Duties of the Corporate Secretary
Corporate secretaries have so many important duties and responsibilities that it’s helpful to categorize them. The executive search firm ExecRanks places them into six categories:
- Structuring, implementing and maintaining corporate governance policies
- Developing the corporate governance program and developing and enhancing processes
- Supporting the duties and responsibilities of the board directors and committee members
- Engaging and managing corporate governance service providers
- Collaborating with the executive management team
- Managing governance pertaining to the legal entity
Setting Up the Boardroom or Meeting Space
It’s the corporate secretary’s job to make sure that the boardroom is available for the meeting or to set up another meeting space and notify all attendees of the date, location and time. As the meeting gets closer, the secretary should confirm use of the meeting space.
Many boardrooms are already stocked with equipment for meetings. The secretary needs to ask all presenters if they have any special equipment needs and accommodate their requests. It’s common for presenters to request items such as a whiteboard, flip charts, projector, easels, audio equipment, and teleconferencing or videoconferencing equipment. It’s also helpful to have smaller supplies like pens, paper, paper clips and a stapler on hand. Many boards like to have a table with cold water and cups available.
Developing and Preparing the Board’s Agenda
Corporate secretarial duties literally begin immediately after a board meeting ends and continue until the next meeting gets called to order. After a board meeting ends, the secretary gets to work preparing the board meeting minutes while the information is fresh in mind. The board chair proofreads them, and they will then be ready for formal approval at the next board meeting.
Approving and recording meeting minutes is a legal requirement for which the secretary is responsible. Meeting minutes may also be subpoenaed for legal action or an audit, so it’s important for the secretary to make sure the board remains in compliance with meeting minutes.
In the weeks or months before the next meeting, the secretary gathers reports and other materials in preparation for it. A couple of months before the board meeting, the secretary should review the previous board agenda and minutes and start developing the new agenda.

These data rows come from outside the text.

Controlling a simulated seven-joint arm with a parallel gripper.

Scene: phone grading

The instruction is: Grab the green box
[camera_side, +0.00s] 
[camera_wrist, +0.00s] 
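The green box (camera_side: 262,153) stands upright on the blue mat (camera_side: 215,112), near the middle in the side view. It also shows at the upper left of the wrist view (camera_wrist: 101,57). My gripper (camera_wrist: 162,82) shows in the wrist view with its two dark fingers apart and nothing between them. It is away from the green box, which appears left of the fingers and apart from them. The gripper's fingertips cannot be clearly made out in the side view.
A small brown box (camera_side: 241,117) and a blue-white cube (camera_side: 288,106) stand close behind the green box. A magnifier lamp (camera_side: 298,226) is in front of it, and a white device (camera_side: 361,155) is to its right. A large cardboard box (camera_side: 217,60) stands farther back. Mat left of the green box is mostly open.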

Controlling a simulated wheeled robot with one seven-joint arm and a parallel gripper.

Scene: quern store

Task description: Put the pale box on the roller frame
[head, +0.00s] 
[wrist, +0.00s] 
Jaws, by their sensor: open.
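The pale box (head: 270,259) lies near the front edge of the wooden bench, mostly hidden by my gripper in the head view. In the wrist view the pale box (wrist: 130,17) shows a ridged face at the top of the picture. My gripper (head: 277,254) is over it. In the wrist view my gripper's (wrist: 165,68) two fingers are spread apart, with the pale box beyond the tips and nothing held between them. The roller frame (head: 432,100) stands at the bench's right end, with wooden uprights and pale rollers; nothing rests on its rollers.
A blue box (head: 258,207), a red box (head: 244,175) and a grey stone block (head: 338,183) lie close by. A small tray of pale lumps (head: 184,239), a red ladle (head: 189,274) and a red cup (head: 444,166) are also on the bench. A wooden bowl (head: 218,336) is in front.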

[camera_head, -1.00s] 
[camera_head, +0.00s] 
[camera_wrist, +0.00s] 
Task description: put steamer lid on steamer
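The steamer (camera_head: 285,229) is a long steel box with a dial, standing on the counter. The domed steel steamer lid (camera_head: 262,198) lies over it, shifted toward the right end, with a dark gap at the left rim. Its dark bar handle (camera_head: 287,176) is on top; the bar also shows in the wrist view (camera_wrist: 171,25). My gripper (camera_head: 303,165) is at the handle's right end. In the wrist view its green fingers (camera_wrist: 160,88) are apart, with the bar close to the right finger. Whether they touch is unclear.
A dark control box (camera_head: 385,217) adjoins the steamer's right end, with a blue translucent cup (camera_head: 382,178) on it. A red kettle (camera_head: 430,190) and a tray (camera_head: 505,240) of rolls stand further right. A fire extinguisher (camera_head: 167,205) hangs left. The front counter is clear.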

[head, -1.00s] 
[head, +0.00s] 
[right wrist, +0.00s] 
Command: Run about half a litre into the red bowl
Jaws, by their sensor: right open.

The corporate secretary begins the process of developing the agenda by having a meeting with the board chair and executive CEO. The board chair or CEO typically writes a summary overview highlighting important board agenda topics.
It’s common to place routine items like approving the minutes and the financial report at the beginning of the agenda. Many boards use a consent agenda where multiple items can be approved with one vote.
The secretary should request committee reports, special reports and agenda items about four to six weeks before the meeting. Any items that will require a vote should be followed by a short description of the item.
It’s also helpful for the secretary to add notes to the board chair’s and CEO’s copies as reminders. After calling the meeting to order, the board chair will want to point out rules for the meetings, such as silencing noises from electronics, leaving or joining the meeting, and other meeting etiquette issues.
If there will be any special presenters or guest speakers, the corporate secretary will want to speak with them ahead of time. The conversation should cover whether they need any special equipment, where they will be speaking in the agenda, and any time constraints.
Final Preparations for Board Meetings
In the few weeks before the board meeting, the corporate secretary must pull it all together. After a final call for all reports, the secretary needs to send out board books in time for board directors to review them or notify them electronically that the board books are available for review in the electronic board portal. Board directors should have a complete board meeting handbook either in hard copy or on the portal within seven days of the meeting date.
It’s wise to prepare extra paper handouts of materials for agenda items that will require much discussion so that directors will have information for quick dispersal.
The board chair and CEO will most likely want to do a final pre-meeting review of the agenda and make any final additions or changes.
In a perfect world, board directors will have responded to the corporate secretary whether or not they will attend. In most cases, the corporate secretary will have to make contact with all or most directors to confirm their attendance. This is important because the board chair will not want to hold up a meeting for a director who is not planning to attend.
Set up a basic outline for the minutes and make sure any recording devices are ready to go. Secretaries can set up a basic outline or template for board minutes in the board portal or on a computer program to streamline this task.
The final step is the most important one. Do a mental run-through of the meeting. If you’ve missed any important tasks along the way, you’ll likely discover them during your run-through.